During Dee’s undergraduate years, it was friars such as Fr. Fidelis O’Rourke, O.F.M., and laymen mentors such as Professor Austin Finan who challenged him with their business knowledge and encouraged him in the tradition of St. Francis.
Dee, a University trustee since 2000, has served as a Visiting Lecturer in the School of Business and traveled to China with professor Don Swanz’s graduate students. He’s thrilled to watch the enthusiasm of faculty members inspire their students. Their passion is often noticed far beyond the walls of the Murphy Building, Dee points out, such as with the Students in Free Enterprise chapter, which attracts students from all disciplines.
“It gives you a sense of optimism, when you get to know these students. They are engaging and they’re going to be successful,” said Dee.
It was Dee’s optimism for Bona’s that convinced him to serve as a co-chair of the successful Anniversary Campaign for St. Bonaventure and put him ahead of the curve when it came to making a financial commitment to the School of Business Campaign, which is still in the silent phase.
St. Bonaventure plans to open a new $10 million business center that will feature a financial services lab; a corporate boardroom simulator; high-tech classrooms; and breakaway areas for student collaboration and team building.
In an educational environment that’s competitive in terms of a university’s physical plant and technology offerings, Dee says St. Bonaventure’s commitment to a new School of Business is a commitment to its future students and the United States’ future workforce.
“My view is we need to get people to get involved in manufacturing, involved in startups. We can continue to have successful manufacturing businesses in the U.S., but we need bright, young, risk-taking people to do that,” said Dee.
Of Ray and Maureen Dee’s six children, three daughters — Maureen, ’88, Denise, ’89, and Mary Beth, ’94 — have graduated from St. Bonaventure. All of the Dee’s children, though, celebrate a legacy of philanthropy and are active in the Raymond C. and Maureen K. Dee Foundation.
“They’re all involved. We try to meet at least once a year,” Dee said, noting that philanthropy is an important part of his family’s lives.
He also recognizes the challenges facing recent graduates and alums in career transitions. He encourages all alumni who want to make an impact at St. Bonaventure to be involved with their alma mater.

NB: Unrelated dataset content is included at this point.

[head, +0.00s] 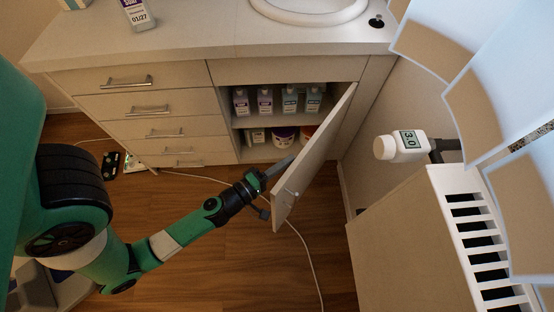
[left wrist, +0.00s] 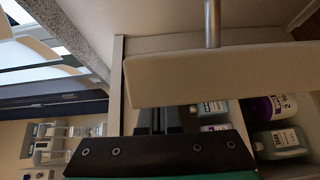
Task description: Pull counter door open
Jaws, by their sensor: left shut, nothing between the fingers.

“I think staying connected, trying to help other alums as they graduate is a great resource,” Dee said. “One of the things we’ve found in the Development Committee, is we have a good record of people starting out giving a minimal amount. Then, as the years go on and you find yourself in a better financial situation with an increased capacity, you increase your gift.”
Dee serves as Chairman of the Board of Service Center Metals and also serves on the board of Alexin, LLC. He served as EVP of Cressona Aluminum Co., a firm he helped found in 1979, until its sale to Alumax in 1996. Dee has served on the SBU President’s Council, National Alumni Board and Capital Campaign Committee, and in the externship program.
In addition to his bachelor’s degree in economics from St. Bonaventure, he holds an MBA from Loyola University, Chicago.